Xavier President Verret references Entergy CEO

Dr. Reynold Verret, president of Xavier University of Louisiana, references Entergy New Orleans CEO Deanna Rodriquez during an Entergy announcement about "Power of Prosperity" pilot program to help three New Orleans HBCUs close the racial wealth gap. (November 2023)

There's no magic bullet that will rapidly narrow then close the racial wealth gap, especially when so many people fail to accept — let alone work toward eliminating — asset and wage disparities.

The asset gap actually far exceeds wage disparities across races. Income inequality, housing policies, limited educational opportunities and a lack of support structures all contribute to the racial wealth gap.

So, can $100 make a difference?


When $100 is deposited in a college student's account on the condition that the student must learn how to confidently navigate investment opportunities on Wall Street and beyond, that $100 has great potential. In fact, it could become a game-changer.

During a recent event held at Ashe' Power House Theater on Oretha Castle Haley Boulevard in New Orleans, Entergy New Orleans, Single Stop and Stackwell Capital announced a program titled "Power of Prosperity" that they will launch at three local HBCUs (Historically Black Colleges and Universities) — Dillard University, Southern University New Orleans and Xavier University of Louisiana.

Entergy Prosperity Event with NOLA HBCU leaders

Dillard University Executive Vice President for Student Success Ceeon D. Quiett Smith (left), Suuthern University of New Orleans Chancellor James Ammons (center) and Xavier University of Louisiana President Reynold Verret (right) share a laugh during an Entergy New Orleans announcement about a "Power of Prosperity" program to help students at the three HBCUs close the racial wealth gap. (November 2023)

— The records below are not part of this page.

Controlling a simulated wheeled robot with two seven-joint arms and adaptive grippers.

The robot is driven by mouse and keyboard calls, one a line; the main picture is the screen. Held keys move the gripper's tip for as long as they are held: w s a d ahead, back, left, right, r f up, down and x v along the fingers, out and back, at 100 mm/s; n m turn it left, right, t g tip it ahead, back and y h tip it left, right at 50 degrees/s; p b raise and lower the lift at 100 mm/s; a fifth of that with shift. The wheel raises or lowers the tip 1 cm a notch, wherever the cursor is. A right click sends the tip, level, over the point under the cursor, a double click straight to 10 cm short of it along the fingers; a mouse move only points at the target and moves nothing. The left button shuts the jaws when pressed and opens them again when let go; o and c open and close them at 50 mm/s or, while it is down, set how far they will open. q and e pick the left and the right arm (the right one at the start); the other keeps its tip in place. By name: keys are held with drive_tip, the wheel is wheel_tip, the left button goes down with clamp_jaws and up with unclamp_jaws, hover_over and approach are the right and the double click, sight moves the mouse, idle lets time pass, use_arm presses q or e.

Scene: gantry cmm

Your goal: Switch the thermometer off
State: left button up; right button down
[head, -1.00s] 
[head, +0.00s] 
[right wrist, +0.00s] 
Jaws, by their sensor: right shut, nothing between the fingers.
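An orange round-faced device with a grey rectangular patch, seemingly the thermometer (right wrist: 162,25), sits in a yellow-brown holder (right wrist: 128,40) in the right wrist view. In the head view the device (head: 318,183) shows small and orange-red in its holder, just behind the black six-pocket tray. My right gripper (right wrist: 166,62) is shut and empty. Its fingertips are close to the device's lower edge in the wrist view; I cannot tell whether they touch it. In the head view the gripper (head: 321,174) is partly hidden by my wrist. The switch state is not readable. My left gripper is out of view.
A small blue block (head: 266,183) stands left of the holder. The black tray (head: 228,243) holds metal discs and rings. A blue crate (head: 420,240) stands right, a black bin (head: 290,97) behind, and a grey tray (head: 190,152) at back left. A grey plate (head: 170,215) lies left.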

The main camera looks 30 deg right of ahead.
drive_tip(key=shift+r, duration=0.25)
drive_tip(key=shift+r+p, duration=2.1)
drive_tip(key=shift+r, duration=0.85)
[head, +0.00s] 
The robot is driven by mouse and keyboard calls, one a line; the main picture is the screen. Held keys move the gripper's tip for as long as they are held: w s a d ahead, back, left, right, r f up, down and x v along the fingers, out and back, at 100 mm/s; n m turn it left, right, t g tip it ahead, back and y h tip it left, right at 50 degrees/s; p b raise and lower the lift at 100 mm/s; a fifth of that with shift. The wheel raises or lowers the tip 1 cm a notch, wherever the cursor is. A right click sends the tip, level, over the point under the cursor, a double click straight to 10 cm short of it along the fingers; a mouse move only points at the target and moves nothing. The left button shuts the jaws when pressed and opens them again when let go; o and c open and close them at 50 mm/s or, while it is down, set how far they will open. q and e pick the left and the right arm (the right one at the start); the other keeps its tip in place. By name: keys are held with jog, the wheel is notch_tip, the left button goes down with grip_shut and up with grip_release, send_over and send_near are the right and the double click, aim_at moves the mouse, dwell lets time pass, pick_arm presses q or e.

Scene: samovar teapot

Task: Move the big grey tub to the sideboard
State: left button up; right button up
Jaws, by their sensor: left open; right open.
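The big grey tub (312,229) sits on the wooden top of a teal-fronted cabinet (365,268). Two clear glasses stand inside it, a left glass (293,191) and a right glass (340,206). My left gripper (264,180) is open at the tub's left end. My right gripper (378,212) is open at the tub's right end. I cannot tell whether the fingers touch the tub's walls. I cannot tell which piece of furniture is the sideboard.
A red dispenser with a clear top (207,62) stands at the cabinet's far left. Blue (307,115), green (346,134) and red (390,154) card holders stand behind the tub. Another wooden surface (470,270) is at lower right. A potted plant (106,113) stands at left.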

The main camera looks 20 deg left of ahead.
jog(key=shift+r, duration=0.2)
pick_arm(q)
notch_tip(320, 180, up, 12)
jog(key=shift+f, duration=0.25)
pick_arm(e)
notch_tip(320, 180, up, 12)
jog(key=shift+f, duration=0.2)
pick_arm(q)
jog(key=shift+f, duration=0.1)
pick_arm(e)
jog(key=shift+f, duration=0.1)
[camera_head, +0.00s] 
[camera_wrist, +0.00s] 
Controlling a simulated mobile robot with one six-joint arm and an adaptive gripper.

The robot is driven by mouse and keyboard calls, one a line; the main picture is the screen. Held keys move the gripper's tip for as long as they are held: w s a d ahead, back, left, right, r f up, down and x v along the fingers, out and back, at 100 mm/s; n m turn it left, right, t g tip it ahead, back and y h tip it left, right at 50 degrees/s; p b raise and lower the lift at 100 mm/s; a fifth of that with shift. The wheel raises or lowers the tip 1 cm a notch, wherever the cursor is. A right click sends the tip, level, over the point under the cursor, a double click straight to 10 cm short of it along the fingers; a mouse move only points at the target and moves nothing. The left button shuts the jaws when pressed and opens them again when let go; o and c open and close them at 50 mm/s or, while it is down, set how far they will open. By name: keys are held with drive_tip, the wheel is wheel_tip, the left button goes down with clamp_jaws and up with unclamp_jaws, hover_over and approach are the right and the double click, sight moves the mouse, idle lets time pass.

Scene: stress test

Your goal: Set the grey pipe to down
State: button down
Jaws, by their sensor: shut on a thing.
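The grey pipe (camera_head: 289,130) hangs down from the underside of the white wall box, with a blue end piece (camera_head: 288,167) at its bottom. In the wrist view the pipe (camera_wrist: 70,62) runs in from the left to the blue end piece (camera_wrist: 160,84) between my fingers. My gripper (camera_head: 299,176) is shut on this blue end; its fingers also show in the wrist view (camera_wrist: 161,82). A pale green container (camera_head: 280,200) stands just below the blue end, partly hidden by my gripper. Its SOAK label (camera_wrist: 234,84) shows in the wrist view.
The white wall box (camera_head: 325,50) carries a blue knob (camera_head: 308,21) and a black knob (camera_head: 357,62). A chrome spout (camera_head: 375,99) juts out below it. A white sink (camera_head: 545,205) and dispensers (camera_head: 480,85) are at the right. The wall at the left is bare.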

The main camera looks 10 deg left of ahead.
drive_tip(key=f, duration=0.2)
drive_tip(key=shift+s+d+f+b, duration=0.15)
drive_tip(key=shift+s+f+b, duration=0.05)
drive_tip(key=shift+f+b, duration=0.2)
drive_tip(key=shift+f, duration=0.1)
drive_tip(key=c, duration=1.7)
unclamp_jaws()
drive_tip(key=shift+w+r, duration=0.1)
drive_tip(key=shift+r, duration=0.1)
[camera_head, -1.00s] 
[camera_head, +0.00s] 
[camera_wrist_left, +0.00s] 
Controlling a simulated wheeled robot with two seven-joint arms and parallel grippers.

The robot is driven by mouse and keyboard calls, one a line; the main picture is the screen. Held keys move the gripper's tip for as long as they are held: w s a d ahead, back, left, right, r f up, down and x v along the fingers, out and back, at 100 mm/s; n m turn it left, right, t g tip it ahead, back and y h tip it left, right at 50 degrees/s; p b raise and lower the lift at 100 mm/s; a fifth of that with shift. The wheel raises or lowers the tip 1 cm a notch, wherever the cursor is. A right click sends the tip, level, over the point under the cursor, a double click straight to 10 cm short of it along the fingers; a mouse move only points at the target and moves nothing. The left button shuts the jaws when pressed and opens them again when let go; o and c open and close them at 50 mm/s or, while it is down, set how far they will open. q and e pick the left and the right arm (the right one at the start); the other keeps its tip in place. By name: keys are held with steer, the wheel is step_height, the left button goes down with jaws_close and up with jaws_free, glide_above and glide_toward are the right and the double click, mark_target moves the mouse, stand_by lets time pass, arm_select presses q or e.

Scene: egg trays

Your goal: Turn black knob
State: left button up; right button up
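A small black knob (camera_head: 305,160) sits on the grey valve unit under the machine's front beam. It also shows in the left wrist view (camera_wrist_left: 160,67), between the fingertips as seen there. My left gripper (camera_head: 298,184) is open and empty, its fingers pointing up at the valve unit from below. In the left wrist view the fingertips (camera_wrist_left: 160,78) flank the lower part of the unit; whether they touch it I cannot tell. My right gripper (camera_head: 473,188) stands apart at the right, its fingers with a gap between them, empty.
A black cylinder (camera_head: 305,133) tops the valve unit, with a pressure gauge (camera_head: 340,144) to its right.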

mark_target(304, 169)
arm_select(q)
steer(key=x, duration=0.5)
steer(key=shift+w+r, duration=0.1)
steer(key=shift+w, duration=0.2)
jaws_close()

Entergy is providing $700,000 to the three HBCUs to support 1,500 of their students. The money won't be spread equally among the three universities, however. Each institution's share depends on how many freshmen and first-generation college transfer students it enrolls.

Students chosen to participate will have accounts with Stackwell, an investment firm that specifically aims to close the racial wealth gap by providing the Black community with investment tools and guidance.

Single Stop, a national nonprofit that connects qualifying persons and families with government resources and benefit programs designed to lift people out of poverty, will provide access to additional potential resources.

Participating students will get financial training and investment market workshops designed for this group of HBCU students.

SUNO Chancellor Ammons talks about "Power of Prosperity"
  1. Entergy New Orleans CEO Deanna Rodriquez, far left, listens as Southern University of New Orleans Chancellor James Ammons expresses delight with the announcement of a pilot program, "Power of Prosperity," aimed at helping select students at three New Orleans HBCUs close the racial wealth gap. (November 2023)

Like any good program, there are requirements. Participants must be at least 18 years old, a U.S. citizen and an entering freshman or first-year transfer student. Each institution will make sure qualifying students know about this opportunity.

Once students get their $100 stake, they're free to invest it however they choose. That's where they begin to learn about financial literacy and closing the wealth gap.

The idea is to teach them how their choices affect their current and long-term financial health — and wealth — and how they can help close the racial wealth gap.

The one-year program will launch in January. Only enrolled "Prosperity" students can participate in the three in-person workshops and the four virtual workshops provided by Stackwell.

Participating students will learn what to do to achieve financial wellness, the basics of personal finance and how to invest. Instead of Monopoly money, however, they'll be investing real dollars.

Their own real dollars.

The market goes up and down, so there's risk. But the certainty of a savings account versus the potential of investing can be big.

A $100 savings deposit earning 2% annual interest will earn $2 in one year with no additional contributions. $100 invested in the market and earning a 10% return will grow by $10 with no additional investment.

But, if a qualifying student added $10 per month, a sound investment could grow even faster. If the same student added $100 a month for 40 years, with the same 10% return on investment, that student would have roughly $535,000.

Anyone out there wishing they had stashed $100 a month for 40 years under the direction and guidance of someone with sound financial and market experience?

Now, think about the additional benefit of working with a Single Stop screener who can identify federal and state program eligibility in as little as 15 minutes.

That's the kind of synergy that the Power of Prosperity program hopes will produce tangible results — and a step toward closing those gaps.

Deanna Rodriquez, Entergy New Orleans CEO, diplomatically asked the Dillard, SUNO and Xavier leaders on the Ashé stage if they would be tracking the progress of the students, clearly indicating that "yes" would be the right answer.

This is a pilot program for Entergy, but the company hopes to see it spread to other institutions in the communities that the utility serves.

If the program catches on, our community will gain up to 1,500 Black students who are significantly wiser and on their way to being significantly wealthier — a benefit for the entire community and a step toward closing the asset gap.

Hopefully, other companies will follow Entergy's lead in recognizing that financially sophisticated college graduates with growing wealth are far better customers and employees than young people uncertain how far they can stretch their next paycheck.